9. On the facts of the instant cases, we find that the sublease agreements entered into between the writ petitioners and their sub-lessees were much prior to 2014, and LPG 2014 makes it clear that the provision for the charge of higher fee for subletting applies only in the case of sub-leases created after the coming into force of the Policy Guidelines, be it under existing leases or fresh leases. This aspect can be gathered from the terms of LPG 2014 itself which mandate that the lessor – Cochin Port Trust shall levy the higher fee and collect the same from the lessee prior to permitting the sub-lease in terms of the original lease agreement. We therefore find that the conclusion of the learned Single Judge in the impugned judgment that the higher fee for subletting could not be charged from the writ petitioners, albeit not sustainable for the reasons stated by the learned Single Judge is nevertheless one that independently flows from an interpretation of the parent lease agreement which implicitly incorporates LPG 2014 therein. We therefore uphold the finding of the learned Single Judge for the reasons stated in this judgment.

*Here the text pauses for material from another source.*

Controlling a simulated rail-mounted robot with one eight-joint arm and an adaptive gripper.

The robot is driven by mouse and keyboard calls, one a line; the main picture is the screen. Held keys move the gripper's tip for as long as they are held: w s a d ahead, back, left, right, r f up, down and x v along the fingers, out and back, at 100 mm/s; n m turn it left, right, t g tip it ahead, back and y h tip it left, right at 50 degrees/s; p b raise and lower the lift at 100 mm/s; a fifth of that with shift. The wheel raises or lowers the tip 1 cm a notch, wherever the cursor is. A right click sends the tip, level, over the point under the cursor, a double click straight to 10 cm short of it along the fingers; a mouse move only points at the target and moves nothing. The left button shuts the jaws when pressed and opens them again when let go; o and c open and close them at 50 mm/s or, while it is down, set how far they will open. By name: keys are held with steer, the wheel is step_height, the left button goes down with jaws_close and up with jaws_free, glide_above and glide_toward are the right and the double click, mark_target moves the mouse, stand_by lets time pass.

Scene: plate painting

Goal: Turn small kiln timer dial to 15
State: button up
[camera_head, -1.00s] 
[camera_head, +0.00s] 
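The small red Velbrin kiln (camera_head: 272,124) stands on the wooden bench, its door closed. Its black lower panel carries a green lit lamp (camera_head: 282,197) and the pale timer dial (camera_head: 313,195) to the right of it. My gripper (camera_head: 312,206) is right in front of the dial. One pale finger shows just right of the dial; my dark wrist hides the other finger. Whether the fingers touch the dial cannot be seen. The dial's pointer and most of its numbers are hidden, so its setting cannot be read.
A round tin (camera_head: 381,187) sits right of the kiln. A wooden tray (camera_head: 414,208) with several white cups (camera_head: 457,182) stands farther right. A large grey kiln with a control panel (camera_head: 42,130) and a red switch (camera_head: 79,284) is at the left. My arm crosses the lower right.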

10. For the sake of clarity, we might re-iterate that we are not in agreement with the finding of the learned Single Judge that in the absence of any notification by the TAMP under Section 49 of the Major Port Trusts Act, there cannot be a levy of higher fee for subletting by the Cochin Port Trust. In our view, the fact that the Policy Guidelines trace their origin to directions issued by the Central Government under Section 111 of the Major Port Trusts Act, read with the fact that the LPG 2014 formed an integral part of the parent lease agreement entered into between the Cochin Port Trust and the writ petitioners, would together suffice to make the provisions of LPG 2014 applicable to the lessees and new sub-lessees contemplated therein.
In the result, the Writ Appeals are partly allowed to the extent indicated in this judgment, and the impugned judgment of the learned Single Judge modified to such extent.